Мгновенно закрепленное впечатление — вот единственное, что предопределяет композицию. Все искусство состоит в том, чтобы уловить его и удачно им воспользоваться.

Вы требуете от меня, сударь, чтобы я рассказал вам о моих балетах. С большой неохотой уступаю я вашим настойчивым просьбам. Описаниям произведений подобного рода присущи обычно два недостатка: если балет отличается определенными достоинствами, описание всегда ниже оригинала, если балет посредственный — оно выше его.

Нельзя судить о коллекции картин по каталогу, равно как и оценивать достоинства какого-либо литературного произведения по предисловию или проспекту издателя. То же и с балетами: их необходимо видеть, и притом по нескольку раз.

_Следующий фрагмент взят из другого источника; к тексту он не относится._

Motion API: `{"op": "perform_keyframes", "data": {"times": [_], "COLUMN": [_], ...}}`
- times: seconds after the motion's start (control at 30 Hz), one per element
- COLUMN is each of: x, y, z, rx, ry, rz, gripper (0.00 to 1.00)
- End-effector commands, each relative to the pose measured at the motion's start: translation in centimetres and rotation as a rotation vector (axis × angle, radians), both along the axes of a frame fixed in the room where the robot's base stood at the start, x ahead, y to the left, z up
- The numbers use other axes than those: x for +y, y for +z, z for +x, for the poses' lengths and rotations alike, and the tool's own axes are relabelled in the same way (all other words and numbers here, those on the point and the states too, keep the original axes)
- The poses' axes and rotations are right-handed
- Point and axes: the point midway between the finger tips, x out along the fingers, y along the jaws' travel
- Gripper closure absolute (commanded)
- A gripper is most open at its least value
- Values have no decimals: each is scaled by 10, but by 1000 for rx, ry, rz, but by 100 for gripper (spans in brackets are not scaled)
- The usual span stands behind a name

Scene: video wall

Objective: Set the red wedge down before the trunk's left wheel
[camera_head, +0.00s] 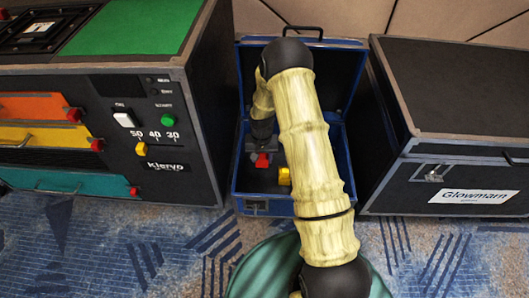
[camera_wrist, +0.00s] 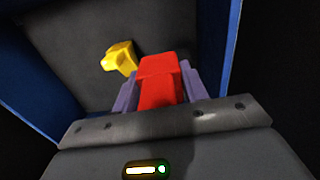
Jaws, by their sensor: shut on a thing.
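The red wedge (camera_head: 263,160) is between the fingers of my gripper (camera_head: 261,153), inside an open blue-edged case (camera_head: 240,185). In the wrist view the red wedge (camera_wrist: 160,85) fills the space between the two purple fingers of my gripper (camera_wrist: 159,84), which is shut on it. I cannot tell whether the wedge touches the case floor. The black trunk (camera_head: 450,170) labelled Glowmam stands right of the case; none of its wheels can be made out.
A yellow block (camera_head: 284,176) lies in the case, near the wedge; it also shows in the wrist view (camera_wrist: 120,57). A black cabinet (camera_head: 190,130) with coloured drawers stands left of the case. Blue patterned carpet (camera_head: 110,240) in front looks clear.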

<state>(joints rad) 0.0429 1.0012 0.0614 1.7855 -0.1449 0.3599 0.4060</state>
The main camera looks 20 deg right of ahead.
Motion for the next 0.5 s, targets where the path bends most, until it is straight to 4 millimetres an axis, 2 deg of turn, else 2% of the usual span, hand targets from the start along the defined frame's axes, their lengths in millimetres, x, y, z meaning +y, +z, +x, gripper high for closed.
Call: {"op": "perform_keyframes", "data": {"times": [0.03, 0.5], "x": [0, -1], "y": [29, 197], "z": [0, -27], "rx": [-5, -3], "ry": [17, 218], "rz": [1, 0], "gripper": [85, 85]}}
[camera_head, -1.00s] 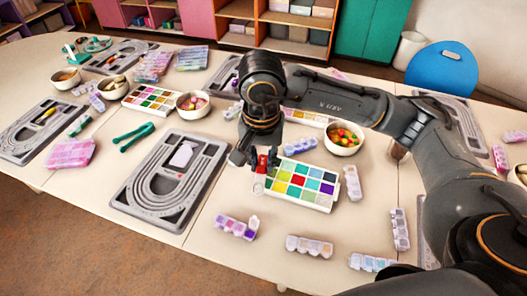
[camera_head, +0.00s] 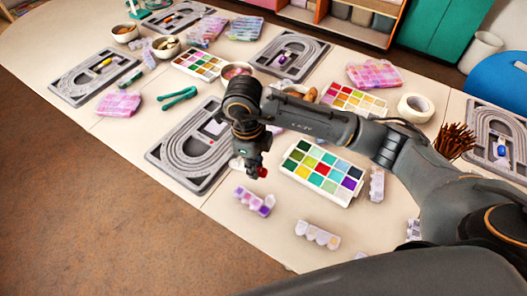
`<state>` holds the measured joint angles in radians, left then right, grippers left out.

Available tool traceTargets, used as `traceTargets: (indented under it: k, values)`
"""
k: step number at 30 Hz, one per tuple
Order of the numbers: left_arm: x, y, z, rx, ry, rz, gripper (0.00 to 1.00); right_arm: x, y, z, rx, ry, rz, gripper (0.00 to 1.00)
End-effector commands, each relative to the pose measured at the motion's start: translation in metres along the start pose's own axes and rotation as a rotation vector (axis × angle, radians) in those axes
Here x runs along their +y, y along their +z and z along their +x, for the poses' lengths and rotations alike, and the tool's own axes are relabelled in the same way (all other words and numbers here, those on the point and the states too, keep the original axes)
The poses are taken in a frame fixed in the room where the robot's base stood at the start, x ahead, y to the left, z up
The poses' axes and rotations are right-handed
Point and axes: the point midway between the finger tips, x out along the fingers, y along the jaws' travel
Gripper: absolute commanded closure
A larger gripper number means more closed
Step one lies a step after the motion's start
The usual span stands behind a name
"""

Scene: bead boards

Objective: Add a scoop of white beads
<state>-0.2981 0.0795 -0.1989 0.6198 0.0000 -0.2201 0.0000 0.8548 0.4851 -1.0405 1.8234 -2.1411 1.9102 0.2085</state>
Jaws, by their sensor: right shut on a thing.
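My right gripper (camera_head: 256,172) hangs over the table between the near grey bead board and the near bead tray. It is shut on a small red thing (camera_head: 263,172), of which only a bit shows. I cannot tell if this is a scoop or if it holds beads. The near bead tray (camera_head: 312,191) is white with several coloured compartments and lies just right of the gripper. I cannot pick out white beads in it. The near bead board (camera_head: 180,181) lies left of the gripper, with a pale thing (camera_head: 213,127) on it, partly hidden by my arm. My left gripper is not in view.
Small lidded bead boxes lie in front, one purple and pink (camera_head: 255,201), one pale (camera_head: 318,235). Green pliers (camera_head: 178,97) lie beyond the near board. More boards, trays and bowls fill the far table.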

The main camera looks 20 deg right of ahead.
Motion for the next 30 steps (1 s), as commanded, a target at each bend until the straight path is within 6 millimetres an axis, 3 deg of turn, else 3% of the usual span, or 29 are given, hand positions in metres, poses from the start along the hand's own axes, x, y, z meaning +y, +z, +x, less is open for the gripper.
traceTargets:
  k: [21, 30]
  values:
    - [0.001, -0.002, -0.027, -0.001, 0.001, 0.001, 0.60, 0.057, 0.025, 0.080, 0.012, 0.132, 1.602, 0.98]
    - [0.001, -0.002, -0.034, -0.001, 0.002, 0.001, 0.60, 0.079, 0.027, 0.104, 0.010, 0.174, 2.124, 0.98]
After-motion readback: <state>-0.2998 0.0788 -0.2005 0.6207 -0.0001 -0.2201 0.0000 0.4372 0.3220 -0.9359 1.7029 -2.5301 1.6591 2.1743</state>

Поговорите с артистами, спросите у них, почему не стремятся они быть самобытными и сообщить своему искусству более простую форму, более правдивое выражение, более естественный вид; в оправдание своего равнодушия и лености они скажут вам, что боятся прослыть чудаками, что вдаваться в новшества, творить — путь опасный, что публика привыкла к определенным приемам и отклониться от них значило бы вызвать ее недовольство.

Таково, сударь, большинство людей, посвятивших себя театру. Всякий почитает себя совершенством. Не удивительно поэтому, что все те, кто пытался раскрыть им глаза, в конце концов потеряли терпение и даже раскаиваются в своих попытках излечить их.